The chalice itself is beautiful - gold, rather ornate, quite old, and very graceful in its design. I used it as an Episcopalian, and it came with us when we moved to Texas to begin the work of nurturing the small community while we waited to enter into full Catholic communion.

The great day came on 15 August 1983. I was ordained as a Catholic priest and the Catholic parish of Our Lady of the Atonement was brought into being. The next day I offered my first Mass as a Catholic priest using my beautiful chalice and thus restoring it to its proper place as a chalice on a Catholic altar, holding the Precious Blood of Jesus, in the hands of a Catholic priest.

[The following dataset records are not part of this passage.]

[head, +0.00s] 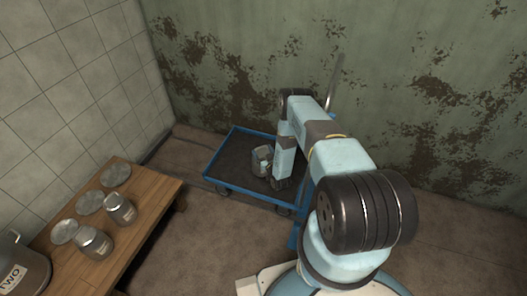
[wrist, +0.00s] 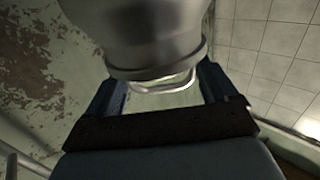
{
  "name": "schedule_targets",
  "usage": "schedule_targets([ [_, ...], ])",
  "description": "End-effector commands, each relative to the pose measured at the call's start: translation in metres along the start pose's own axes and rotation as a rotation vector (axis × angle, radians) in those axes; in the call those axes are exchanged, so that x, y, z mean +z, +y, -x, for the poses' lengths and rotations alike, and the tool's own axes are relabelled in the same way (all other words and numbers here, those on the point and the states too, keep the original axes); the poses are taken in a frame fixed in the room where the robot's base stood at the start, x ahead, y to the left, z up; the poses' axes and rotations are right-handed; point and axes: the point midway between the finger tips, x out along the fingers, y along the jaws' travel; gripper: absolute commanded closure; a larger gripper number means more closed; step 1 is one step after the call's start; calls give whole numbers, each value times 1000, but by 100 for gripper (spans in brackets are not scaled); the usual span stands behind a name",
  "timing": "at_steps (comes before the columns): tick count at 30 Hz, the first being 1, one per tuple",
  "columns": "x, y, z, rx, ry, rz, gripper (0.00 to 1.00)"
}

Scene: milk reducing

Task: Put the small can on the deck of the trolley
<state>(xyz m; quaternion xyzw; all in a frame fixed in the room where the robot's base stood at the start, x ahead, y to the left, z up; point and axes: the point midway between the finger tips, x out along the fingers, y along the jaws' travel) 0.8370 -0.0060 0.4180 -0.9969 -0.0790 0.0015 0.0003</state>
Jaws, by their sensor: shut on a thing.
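The small can (head: 261,158) is grey metal and shows over the dark deck of the trolley in the head view. My gripper (head: 268,168) is shut on it, partly hidden by my own arm. In the wrist view the can (wrist: 150,35) fills the top middle between the two fingers of my gripper (wrist: 155,88), with a wire handle near its rim. The trolley (head: 225,150) has a blue frame and a dark deck. I cannot tell whether the can touches the deck or hangs just above it.
A wooden bench (head: 150,222) stands at the left. A peeling green wall (head: 230,60) rises behind the trolley. The trolley's left deck is clear.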

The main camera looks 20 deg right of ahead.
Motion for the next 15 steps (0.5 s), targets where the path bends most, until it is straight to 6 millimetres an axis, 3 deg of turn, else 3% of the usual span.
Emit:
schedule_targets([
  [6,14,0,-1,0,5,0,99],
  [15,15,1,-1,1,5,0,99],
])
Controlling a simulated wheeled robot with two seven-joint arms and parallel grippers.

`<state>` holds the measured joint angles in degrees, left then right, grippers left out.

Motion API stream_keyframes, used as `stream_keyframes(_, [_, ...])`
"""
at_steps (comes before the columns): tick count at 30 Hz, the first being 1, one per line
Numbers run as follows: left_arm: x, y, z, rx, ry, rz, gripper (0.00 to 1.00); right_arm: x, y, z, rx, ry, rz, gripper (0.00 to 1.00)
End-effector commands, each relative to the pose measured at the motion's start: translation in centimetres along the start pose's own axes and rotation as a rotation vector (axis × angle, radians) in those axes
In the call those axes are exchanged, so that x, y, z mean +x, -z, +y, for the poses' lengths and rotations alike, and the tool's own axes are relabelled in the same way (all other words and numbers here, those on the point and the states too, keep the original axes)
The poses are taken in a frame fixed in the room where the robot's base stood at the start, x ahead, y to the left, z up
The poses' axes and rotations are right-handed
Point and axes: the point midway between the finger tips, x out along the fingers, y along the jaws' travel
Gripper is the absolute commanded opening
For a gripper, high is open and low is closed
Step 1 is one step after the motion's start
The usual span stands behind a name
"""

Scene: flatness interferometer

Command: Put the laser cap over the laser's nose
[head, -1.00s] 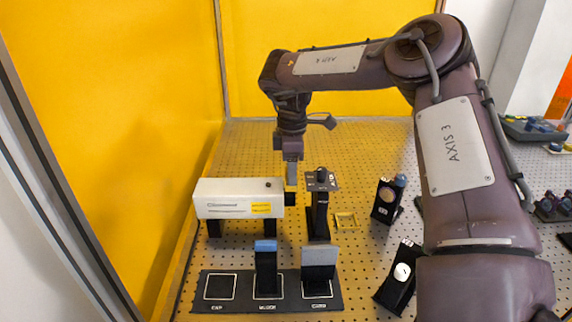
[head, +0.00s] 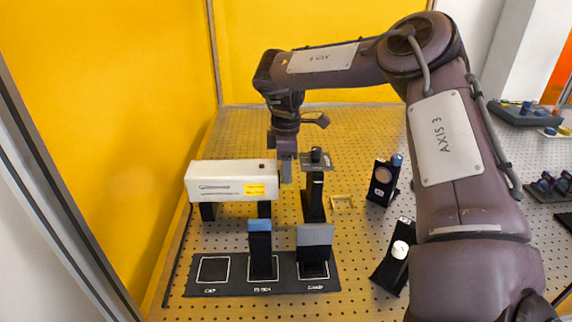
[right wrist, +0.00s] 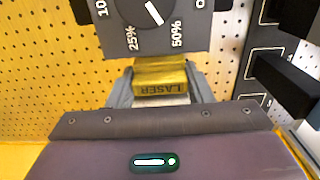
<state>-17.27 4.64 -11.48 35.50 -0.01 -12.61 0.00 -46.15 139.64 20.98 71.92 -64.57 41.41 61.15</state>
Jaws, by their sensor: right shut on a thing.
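The white laser (head: 228,181) lies level on black posts, its right end beside my right gripper (head: 286,178). In the right wrist view my gripper (right wrist: 160,85) is shut on a yellow piece marked LASER (right wrist: 160,76), which I take as the laser cap. In the head view the fingers point straight down at the laser's right end and hide the cap. The laser's nose is also hidden there, so I cannot tell whether the cap is around it or beside it. The outlined left square of the black tray (head: 214,270) is empty. My left gripper is out of view.
A post with a dial plate (head: 314,195) stands close right of my gripper; its dial (right wrist: 155,20) fills the top of the right wrist view. A blue-topped block (head: 260,250) and a grey plate (head: 314,245) stand on the tray. Mounted optics (head: 383,182) stand further right.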

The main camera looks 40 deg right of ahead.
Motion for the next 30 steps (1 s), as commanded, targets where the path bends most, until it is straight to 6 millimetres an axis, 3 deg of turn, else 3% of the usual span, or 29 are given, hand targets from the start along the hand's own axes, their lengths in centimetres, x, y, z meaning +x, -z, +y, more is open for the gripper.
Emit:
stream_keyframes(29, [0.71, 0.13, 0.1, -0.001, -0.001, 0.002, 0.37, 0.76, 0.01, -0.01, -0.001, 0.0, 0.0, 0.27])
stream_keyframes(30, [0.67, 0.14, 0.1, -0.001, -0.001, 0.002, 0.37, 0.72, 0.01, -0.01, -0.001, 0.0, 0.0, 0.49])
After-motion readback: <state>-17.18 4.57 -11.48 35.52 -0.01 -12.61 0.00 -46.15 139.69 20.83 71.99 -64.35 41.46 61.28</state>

It continued to be used for all our Masses in the early years of the parish. But then, as happens over time, we obtained more chalices. Two of them came back with us from two different pilgrimages to Rome. Another was a gift to the parish. Soon my trusty companion found its way behind other chalices. It was safely stored in its cloth cover, but like its place in the back of the cabinet, it drifted into the back of my mind.

But recently I remembered it. Memories flooded into my mind of all the adventures and situations that chalice had seen with me. When I took it out of its cloth bag, its beauty struck me. It needed a little cleaning, which I happily did. When I offered the Mass this morning my chalice was restored to its proper place - not stored in a bag at the back of a shelf, but at the center of the celebration of the Mass.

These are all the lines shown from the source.